Diversificare le produzioni per fare impresa in Appennino
Giuseppe Romagnoli
FARINI (Piacenza) – Funghi, tartufi, frutti del sottobosco, patate, castagne, senza dimenticare le antiche varietà di grani e di frutti; ed ancora carne di cinghiale, di capriolo, di daino, allevamento di bovini da carne: è, anzi potrebbe essere, il ricco e variegato il patrimonio di prodotti del nostro Appennino, ma poco conosciuto e valorizzato. Sarebbe sufficiente un’azione promozionale mirata e costante per far conoscere ai consumatori tutta la qualità unica di ciò che può offrire la montagna.
Certo, lo spopolamento della montagna è sotto gli occhi di tutti, ma sarebbero numerosi i giovani originari di questi paesi che ritornerebbero volentieri a viverci con le loro famiglie se si creassero le condizioni per una idonea qualità esistenziale. Il che significherebbe poter contare su adeguate strutture sociali, sanitarie e scolastiche e poter fare assegnamento su un reddito certo, dove si riconosca la qualità e l’unicità produttiva, perché questi prodotti non possono certo competere con i costi e la quantità di quelli della pianura.
I prodotti tipici contribuiscono ad esaltare l’immagine di tutto il territorio di produzione e stimolano un crescente flusso turistico finalizzato, incrementando il valore economico di un’agricoltura terziarizzata ed integrata.

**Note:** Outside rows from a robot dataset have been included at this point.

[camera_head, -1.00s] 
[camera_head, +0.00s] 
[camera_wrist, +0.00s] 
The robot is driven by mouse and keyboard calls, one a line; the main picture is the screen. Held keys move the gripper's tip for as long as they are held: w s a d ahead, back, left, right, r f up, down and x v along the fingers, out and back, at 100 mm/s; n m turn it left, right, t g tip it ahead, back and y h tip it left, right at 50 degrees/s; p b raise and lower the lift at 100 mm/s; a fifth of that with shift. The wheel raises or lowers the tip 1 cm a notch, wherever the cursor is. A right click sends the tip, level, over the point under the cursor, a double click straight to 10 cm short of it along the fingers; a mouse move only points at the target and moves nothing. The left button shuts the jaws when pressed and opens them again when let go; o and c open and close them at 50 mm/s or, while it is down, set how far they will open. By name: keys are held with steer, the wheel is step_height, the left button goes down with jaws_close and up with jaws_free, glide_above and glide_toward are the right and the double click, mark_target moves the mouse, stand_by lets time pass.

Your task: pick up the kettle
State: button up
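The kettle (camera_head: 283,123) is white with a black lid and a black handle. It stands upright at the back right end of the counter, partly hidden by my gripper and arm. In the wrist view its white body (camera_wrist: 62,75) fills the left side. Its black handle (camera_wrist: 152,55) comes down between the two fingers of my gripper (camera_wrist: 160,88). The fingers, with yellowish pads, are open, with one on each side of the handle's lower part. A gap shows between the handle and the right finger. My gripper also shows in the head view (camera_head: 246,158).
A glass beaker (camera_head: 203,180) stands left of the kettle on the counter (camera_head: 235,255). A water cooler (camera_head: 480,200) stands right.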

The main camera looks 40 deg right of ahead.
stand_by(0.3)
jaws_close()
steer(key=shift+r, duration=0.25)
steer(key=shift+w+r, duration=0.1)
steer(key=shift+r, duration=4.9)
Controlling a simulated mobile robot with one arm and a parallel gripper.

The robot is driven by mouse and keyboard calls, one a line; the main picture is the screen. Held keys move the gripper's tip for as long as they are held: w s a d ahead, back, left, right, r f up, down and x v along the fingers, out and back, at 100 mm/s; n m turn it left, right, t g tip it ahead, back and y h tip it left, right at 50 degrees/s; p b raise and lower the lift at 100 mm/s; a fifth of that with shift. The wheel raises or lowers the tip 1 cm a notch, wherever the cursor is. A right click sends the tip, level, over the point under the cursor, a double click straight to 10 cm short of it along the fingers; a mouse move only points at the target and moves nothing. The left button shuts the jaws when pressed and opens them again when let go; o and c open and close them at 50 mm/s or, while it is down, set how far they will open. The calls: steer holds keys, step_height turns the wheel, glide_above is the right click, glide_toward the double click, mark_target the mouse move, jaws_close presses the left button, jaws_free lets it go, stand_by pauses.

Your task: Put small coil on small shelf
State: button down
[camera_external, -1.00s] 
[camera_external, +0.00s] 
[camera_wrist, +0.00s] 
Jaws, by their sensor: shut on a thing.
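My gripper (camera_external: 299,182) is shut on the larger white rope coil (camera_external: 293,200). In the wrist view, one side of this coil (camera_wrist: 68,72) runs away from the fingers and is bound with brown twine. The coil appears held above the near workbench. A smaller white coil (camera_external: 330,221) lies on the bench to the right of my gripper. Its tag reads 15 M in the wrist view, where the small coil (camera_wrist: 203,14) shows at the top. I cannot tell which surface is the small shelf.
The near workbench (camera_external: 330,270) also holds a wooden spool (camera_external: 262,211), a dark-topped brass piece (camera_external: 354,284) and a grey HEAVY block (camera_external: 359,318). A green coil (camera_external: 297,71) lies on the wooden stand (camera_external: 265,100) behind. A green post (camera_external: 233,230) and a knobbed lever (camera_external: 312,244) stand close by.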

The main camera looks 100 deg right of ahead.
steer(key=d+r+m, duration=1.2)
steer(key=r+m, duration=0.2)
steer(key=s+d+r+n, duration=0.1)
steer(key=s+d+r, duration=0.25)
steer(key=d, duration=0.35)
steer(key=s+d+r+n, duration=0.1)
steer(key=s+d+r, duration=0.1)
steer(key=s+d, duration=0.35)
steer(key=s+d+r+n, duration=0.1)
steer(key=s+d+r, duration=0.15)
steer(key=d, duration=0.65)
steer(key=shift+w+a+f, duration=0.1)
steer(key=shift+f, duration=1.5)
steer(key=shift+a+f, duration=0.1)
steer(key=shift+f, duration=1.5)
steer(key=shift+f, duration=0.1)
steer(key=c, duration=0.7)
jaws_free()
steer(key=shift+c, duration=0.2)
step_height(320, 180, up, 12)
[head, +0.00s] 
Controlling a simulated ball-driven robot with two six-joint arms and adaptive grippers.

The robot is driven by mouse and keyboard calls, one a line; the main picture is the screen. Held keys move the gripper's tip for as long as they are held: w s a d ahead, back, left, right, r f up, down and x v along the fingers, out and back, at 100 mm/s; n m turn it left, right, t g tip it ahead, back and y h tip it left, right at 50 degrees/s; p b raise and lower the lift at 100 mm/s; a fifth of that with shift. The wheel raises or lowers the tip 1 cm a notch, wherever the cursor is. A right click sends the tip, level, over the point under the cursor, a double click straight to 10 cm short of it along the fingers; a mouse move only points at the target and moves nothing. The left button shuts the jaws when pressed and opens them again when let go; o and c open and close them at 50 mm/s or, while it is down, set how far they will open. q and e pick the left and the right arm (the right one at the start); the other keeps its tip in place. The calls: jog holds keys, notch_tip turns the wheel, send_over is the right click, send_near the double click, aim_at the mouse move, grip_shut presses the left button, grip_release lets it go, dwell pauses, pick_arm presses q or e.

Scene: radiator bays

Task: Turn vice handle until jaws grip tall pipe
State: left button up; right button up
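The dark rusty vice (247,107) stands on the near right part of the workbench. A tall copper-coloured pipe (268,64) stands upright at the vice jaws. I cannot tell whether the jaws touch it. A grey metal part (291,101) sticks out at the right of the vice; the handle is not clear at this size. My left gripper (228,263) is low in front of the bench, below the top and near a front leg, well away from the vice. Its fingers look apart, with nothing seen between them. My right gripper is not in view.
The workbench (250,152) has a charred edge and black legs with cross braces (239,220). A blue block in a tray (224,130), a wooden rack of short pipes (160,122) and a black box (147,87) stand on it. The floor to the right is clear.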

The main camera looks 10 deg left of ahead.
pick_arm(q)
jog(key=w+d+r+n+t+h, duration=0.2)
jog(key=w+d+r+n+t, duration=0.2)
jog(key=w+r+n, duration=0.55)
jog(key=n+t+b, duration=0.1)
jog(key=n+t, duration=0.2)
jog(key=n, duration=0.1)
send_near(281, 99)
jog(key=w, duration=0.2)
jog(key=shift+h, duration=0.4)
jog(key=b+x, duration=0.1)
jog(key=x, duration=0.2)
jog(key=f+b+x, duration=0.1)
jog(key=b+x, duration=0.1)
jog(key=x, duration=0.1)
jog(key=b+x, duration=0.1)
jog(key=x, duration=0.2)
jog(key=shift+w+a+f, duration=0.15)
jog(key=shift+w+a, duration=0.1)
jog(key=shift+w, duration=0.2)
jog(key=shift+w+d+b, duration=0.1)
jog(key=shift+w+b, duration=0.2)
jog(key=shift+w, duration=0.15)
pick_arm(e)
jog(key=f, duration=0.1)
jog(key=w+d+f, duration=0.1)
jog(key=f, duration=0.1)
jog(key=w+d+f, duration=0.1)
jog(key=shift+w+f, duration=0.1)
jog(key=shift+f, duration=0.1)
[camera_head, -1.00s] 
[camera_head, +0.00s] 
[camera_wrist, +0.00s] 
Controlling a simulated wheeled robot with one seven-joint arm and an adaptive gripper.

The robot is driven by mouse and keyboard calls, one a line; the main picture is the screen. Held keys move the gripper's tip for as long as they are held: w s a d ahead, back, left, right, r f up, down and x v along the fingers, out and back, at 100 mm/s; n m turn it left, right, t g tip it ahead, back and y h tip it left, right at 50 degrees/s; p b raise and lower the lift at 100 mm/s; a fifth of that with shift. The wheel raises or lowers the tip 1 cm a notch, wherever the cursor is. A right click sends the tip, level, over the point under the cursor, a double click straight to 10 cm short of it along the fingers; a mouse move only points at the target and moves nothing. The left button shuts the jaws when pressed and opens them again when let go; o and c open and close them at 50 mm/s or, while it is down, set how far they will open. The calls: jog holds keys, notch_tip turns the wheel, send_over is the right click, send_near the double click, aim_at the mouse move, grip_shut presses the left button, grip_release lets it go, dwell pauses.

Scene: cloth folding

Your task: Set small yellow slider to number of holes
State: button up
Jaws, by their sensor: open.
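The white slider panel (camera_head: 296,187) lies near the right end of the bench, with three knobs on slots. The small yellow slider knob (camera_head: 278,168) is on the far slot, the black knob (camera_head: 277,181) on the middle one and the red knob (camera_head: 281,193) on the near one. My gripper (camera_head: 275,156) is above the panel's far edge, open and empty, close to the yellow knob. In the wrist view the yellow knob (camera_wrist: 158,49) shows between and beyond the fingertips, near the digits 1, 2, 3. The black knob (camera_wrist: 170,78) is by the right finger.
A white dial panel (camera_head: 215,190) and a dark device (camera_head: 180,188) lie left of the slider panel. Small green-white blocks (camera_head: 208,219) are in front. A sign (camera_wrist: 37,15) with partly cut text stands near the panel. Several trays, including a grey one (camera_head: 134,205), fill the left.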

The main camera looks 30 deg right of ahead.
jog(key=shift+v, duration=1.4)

Oggi la questione agricola o agroindustriale non è più legata alla produzione quantitativa e alla sua mera trasformazione e commercializzazione. Oggi cambia la necessità di valutare l’agricoltura e le attività connesse extra-agricole nel loro rapporto con la società e con il tessuto economico che insiste sul territorio dove avviene la produzione.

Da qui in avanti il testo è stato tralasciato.